Il Teatro dei Conciatori è in una traversa di Via Ostiense: è raccolto, luminoso, accogliente con locandine colorate appese ovunque che raccontano la storia di un teatro indipendente. Il palco è un cubo, è la superficie alta del cubo, nera, sopra una sedia trasparente: è questa la scenografia scelta da Marini per la messa in scena del testo di Vittorio Moroni, presentato come reading da Isabella Ferrari al Teatro Belli nel 2011, e ora interpretato da Luca De Bei, già finalista al Premio Riccione Teatro nel 2011.
Un monologo che fa leva su corde intime e sulle gabbie create dal nostro tessuto sociale.

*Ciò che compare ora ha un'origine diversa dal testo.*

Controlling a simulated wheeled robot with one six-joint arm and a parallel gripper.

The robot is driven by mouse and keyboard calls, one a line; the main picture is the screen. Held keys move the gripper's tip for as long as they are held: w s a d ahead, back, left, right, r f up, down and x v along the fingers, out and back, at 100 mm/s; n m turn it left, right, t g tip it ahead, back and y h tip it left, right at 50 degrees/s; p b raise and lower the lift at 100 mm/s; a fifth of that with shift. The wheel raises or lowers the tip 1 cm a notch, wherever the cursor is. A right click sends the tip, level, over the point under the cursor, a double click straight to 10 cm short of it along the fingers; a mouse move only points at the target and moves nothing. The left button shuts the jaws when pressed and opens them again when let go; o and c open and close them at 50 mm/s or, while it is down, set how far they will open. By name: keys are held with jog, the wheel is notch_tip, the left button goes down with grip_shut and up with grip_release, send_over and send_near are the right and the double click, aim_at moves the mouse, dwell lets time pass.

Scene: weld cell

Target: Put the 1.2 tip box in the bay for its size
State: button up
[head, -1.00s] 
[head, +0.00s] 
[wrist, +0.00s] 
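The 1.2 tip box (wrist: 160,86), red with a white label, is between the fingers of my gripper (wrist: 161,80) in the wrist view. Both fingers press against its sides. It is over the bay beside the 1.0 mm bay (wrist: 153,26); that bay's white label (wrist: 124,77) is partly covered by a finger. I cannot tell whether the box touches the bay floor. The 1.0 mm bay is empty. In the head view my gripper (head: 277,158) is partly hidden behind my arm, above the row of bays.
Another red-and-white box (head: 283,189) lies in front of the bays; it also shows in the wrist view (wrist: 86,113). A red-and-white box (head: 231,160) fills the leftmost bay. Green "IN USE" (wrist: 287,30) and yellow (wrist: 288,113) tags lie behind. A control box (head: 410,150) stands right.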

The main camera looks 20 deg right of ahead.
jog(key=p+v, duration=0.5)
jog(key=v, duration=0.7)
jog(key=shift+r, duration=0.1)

Luca De Bei, vestito di bianco, racconta il passaggio, il viaggio come lo chiama, che Andrea intraprende per diventare Aurora, il dolore e la forza di perseguire qualcosa che più che un sogno appare una necessità, quella di diventare donna per poter essere se stessa.

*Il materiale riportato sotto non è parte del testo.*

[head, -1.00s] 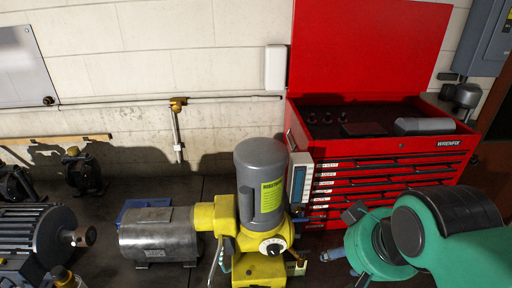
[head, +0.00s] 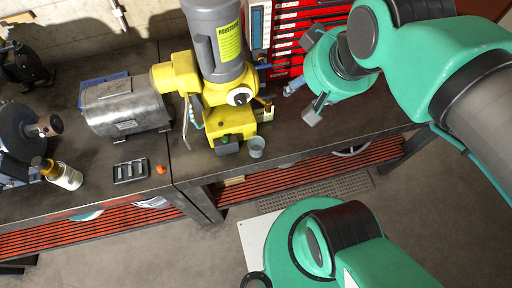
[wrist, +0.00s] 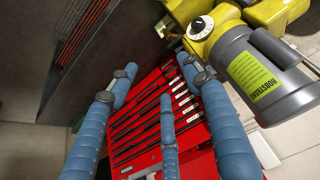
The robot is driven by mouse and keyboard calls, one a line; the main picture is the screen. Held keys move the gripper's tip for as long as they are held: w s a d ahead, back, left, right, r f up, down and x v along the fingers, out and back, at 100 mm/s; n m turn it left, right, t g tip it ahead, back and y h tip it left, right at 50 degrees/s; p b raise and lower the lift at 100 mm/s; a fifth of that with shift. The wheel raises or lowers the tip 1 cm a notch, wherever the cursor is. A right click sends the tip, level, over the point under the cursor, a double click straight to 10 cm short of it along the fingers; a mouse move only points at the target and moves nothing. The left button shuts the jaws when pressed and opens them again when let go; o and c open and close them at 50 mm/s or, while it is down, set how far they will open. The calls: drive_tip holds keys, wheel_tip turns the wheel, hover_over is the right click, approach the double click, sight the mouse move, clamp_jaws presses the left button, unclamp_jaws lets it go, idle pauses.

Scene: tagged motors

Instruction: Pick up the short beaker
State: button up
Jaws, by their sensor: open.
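A small short grey-green beaker (head: 256,147) stands upright near the front edge of the workbench in the head view, just in front of the yellow motor base. My gripper (head: 300,102) is to the right of it and apart from it, above the bench and in front of the red tool chest. In the wrist view the blue fingers of my gripper (wrist: 158,78) are spread, with nothing between them. I cannot make out the beaker clearly in the wrist view.
The yellow and grey motor (head: 217,50) stands behind the beaker. A steel motor (head: 123,104), a bottle (head: 65,175), a black tray (head: 131,171) and an orange knob (head: 160,169) are to the left. The red tool chest (wrist: 160,125) fills the space beyond my fingers.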

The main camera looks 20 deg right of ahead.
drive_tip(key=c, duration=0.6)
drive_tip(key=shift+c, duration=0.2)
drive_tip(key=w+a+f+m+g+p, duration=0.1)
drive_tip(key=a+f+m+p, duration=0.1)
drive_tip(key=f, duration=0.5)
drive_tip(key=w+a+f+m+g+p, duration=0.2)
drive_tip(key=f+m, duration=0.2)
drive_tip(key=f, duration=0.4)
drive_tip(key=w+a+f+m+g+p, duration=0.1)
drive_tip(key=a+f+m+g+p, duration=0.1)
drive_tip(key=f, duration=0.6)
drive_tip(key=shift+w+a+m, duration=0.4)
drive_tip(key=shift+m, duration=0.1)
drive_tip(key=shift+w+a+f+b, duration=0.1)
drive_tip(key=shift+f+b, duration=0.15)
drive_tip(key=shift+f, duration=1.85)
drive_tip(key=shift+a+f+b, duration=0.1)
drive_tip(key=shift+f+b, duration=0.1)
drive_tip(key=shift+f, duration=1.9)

Luca De Bei calamita il pubblico e lo trascina nella sua prospettiva, lo porta dentro i suoi occhi.
“Essere se stessi costa”dichiarava Agrado nel film di Almodovar, enumerando i pezzi di corpo ritoccati e presentando il listino prezzi della chirurgia estetica.

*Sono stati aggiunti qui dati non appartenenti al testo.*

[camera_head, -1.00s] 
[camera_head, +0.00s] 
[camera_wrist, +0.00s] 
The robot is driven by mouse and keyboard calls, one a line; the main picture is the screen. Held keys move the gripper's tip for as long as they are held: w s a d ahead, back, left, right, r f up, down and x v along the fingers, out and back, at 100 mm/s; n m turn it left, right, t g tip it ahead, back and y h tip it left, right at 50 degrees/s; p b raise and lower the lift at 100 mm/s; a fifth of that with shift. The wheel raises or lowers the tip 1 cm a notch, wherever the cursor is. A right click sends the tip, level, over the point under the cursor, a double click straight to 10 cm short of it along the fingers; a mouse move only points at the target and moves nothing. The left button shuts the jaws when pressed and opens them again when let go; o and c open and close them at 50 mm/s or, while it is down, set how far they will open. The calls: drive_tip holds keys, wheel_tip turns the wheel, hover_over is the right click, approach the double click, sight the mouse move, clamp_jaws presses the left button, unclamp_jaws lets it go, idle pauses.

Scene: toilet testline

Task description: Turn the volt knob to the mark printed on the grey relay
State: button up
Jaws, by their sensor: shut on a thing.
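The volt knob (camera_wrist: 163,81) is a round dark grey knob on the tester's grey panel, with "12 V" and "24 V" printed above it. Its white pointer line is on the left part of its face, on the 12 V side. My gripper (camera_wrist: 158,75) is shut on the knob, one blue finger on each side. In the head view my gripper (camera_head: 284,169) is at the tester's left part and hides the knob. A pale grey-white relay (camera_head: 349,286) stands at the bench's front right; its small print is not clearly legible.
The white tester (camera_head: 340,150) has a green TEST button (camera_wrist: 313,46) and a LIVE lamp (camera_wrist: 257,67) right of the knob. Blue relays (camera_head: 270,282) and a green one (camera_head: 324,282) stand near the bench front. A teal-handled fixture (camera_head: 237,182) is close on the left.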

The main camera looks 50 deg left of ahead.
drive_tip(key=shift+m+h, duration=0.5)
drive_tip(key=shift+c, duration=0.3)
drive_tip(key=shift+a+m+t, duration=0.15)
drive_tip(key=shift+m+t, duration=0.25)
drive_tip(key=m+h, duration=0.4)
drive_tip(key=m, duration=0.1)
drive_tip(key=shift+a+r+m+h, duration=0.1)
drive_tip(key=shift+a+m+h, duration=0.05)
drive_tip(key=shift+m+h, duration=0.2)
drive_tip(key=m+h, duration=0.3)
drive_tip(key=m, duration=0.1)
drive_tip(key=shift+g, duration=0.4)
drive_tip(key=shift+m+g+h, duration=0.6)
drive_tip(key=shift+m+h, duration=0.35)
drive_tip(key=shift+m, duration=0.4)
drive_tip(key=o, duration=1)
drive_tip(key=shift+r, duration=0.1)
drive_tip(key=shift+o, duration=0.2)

Andrea esplicita i costi emotivi per diventare Aurora, l’emozione dopo ore di seduta nel vedere sparire la barba da 1 cm del viso e subito il dolore del sentirsi rifiutato dalla società, dalle maestre del figlio che dicono che è meglio se ci va la mamma a prendere il figlio a scuola. Il conflitto presente nel testo è sempre questo: Aurora che emerge, che si affaccia al mondo centimetro per centimetro e il mondo che le distrugge uno a uno i suoi punti fermi, che le porta via le persone più importanti, il lavoro. Ma c’è una forza incredibile che non abbandona mai questo personaggio, c’è una convinzione di riprenderselo il mondo e di renderlo accettabile che non lo abbandona mai, come le mani e i piedi di Andrea, che Aurora non potrà né perdere né modificare e che sono parte di lei, come tutto il resto, come gli occhi, l’unica parte di noi che se uno li sa guardare diranno sempre chi siamo.